Salı, Eylül 16, 2008
California Bakery
Butun bir sene, Milano'da Amerikan mutfagindan fazla bir sey gormek mumkun olmadi. Iyi mi oldu kotu mu bilmiyorum ama yadirgamadim desem yalan olacak sanirim. Istanbul'da her kose basindaki Starbucks ile yasamaya alistiktan sonra, Dominos, KFC gibi restoranlara yemek sepeti kolayligi ile ulastiktan sonra, bir anda hayatimdan cikmalari onlara fazlasiyla alismis oldugumu kavramama yardimci oldu. Italya cok enteresan bir sekilde avrupa ulkesi olmasina ragmen, bazi konularda kendi kultur, aliskanliklarinda odun vermek istemiyor, dunyanin her yerine yayilmis markalari da ellerinin tersiyle itebiliyorlarmis. Aferin onlara ne diyim... Espresso'nun vatanina da, bu topraklara Starbucks'i sokmamak duser heralde.. Frappuccino'da neymis, Milano'da ara ki bulasin..

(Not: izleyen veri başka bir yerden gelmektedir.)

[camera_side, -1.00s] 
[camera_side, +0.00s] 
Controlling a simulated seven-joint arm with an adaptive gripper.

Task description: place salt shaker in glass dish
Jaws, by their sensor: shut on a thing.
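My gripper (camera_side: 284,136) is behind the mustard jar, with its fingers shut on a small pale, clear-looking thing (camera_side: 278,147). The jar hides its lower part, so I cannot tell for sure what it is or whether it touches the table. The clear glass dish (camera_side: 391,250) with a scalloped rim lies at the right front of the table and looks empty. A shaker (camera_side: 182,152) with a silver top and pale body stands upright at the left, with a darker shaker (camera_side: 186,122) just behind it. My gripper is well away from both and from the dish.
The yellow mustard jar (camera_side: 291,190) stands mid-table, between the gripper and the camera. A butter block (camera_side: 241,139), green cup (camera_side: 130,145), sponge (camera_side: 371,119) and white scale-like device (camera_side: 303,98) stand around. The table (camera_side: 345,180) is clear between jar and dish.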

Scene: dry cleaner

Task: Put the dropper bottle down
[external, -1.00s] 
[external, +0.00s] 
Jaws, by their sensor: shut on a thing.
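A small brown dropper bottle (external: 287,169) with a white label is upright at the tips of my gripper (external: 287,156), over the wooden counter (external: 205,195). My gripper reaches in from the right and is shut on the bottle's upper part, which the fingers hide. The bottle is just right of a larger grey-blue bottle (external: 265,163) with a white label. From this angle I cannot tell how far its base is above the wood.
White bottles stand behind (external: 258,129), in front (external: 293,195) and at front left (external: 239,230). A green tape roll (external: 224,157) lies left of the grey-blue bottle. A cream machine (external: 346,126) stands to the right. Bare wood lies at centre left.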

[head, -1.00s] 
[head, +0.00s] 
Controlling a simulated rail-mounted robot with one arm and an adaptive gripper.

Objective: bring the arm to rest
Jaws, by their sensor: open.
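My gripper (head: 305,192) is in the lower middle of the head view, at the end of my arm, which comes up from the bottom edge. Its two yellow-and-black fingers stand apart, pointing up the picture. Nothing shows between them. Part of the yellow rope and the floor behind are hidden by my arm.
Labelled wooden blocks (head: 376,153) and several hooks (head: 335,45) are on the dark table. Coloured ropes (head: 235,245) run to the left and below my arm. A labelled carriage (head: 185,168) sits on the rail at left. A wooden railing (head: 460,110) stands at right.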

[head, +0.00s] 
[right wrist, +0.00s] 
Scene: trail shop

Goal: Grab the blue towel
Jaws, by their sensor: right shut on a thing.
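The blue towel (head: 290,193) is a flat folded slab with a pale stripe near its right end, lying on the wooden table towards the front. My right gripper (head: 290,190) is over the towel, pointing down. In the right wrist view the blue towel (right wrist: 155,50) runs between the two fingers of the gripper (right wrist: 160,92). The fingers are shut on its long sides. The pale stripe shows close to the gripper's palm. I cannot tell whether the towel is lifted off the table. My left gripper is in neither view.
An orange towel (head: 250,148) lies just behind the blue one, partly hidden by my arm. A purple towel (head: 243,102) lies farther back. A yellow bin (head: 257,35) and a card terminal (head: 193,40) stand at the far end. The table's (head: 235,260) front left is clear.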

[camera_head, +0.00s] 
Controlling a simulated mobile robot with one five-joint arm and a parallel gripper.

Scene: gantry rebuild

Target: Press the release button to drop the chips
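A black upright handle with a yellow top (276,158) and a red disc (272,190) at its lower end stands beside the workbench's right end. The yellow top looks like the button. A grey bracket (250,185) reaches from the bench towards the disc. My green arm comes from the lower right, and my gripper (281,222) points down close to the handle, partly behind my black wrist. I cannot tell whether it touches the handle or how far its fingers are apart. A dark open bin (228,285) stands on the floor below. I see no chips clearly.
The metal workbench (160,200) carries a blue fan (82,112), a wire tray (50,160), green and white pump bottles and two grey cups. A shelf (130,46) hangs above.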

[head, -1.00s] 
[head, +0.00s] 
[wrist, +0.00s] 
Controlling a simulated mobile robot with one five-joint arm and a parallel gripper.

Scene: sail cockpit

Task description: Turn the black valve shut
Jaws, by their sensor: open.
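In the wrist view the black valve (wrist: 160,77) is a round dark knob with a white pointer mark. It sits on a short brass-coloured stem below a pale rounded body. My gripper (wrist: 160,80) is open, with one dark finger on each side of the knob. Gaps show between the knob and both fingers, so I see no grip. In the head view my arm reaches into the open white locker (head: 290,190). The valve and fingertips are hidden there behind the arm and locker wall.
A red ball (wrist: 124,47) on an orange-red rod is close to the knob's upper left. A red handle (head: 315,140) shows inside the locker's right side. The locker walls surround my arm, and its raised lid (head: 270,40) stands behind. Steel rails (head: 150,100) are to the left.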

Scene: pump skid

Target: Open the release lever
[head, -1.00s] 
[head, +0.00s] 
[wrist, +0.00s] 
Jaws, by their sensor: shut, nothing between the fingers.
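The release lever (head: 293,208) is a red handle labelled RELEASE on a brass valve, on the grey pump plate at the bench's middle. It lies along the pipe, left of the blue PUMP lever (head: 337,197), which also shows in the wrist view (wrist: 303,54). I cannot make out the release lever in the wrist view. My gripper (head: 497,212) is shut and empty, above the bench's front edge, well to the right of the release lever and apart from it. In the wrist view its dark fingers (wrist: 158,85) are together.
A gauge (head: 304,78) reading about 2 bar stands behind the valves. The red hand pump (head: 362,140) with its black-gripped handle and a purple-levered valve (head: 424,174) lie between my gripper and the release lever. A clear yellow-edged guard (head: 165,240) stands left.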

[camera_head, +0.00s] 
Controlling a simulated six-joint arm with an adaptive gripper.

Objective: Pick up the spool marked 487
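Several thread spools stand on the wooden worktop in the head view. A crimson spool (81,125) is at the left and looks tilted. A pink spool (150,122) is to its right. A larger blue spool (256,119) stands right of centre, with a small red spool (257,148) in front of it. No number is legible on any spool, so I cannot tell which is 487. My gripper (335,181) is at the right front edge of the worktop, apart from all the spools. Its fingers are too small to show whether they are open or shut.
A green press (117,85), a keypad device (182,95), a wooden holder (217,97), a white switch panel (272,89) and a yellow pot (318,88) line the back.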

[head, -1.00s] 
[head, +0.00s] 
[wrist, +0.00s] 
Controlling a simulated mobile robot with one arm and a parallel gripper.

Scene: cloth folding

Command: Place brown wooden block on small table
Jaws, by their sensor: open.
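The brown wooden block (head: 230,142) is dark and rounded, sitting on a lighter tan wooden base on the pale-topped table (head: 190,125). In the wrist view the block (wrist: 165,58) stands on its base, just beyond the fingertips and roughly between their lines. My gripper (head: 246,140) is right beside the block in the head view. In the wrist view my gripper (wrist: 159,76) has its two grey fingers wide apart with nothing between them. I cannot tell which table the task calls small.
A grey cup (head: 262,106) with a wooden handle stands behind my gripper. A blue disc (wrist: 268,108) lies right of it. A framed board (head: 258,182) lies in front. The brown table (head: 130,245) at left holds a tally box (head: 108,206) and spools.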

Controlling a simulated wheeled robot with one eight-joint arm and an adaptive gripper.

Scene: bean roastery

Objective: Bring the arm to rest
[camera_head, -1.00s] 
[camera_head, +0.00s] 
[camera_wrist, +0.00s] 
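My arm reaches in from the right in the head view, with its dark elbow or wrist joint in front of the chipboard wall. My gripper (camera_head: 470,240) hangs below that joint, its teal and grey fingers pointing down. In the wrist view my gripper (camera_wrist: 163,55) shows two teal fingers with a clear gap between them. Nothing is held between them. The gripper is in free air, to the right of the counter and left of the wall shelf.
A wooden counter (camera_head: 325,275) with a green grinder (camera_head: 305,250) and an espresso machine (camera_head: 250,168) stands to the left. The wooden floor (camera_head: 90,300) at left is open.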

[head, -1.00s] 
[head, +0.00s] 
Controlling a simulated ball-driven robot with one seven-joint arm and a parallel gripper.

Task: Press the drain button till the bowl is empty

Neyse biz, Amerikan usulu tatli, firin islerine donelim. Gunlerden bir gun California'dan bir kadin, bir Italyan yakisiklisina tutulmus. Bu arada, guyya her yerlerdeler ama onlari da ara ki bulasin.. Asik olmus, adamin pesine dusmus, evlenmis ve Milano'ya yerlesmis. Amerikan kahvaltilarinin pancakelerini, scrambled egglerini ve elbette ki bagellarina hasret kalan ve uzaktan yakindan bu mutfaga alakasiz italyan kahvaltisiyla tatmin olmayan bu kadin (ki haklidir, bir brioche ve espresso ile karin mi doyar, gune mi baslanir?) California Bakery'i kurmus ve basta etrafta yasayan amerikalilar olmak uzere, italyanlari, diger yabancilari, mesela her oglen karnini buranin sandvicleriyle doyuran Murat'i sevindirmis.
Inandirici oldu mu?
Tamam tamam hikaye tam olarak bu degildi ama buna cok benziyordu... Onemli olan, bagellarin cazibesine kapilarak Murat ile brunch icin California Bakery'e gitmis olmamiz. Portakal suyu esliginde sunulan ve krem peynir surulup yenilesi bu seyler gayet guzeldi. Normalda bu tarz ve miktarda yedigim icin, bir iki bagel sonrasi durmam gerekliydi ama asil tabagimi o zaman siparis ettim.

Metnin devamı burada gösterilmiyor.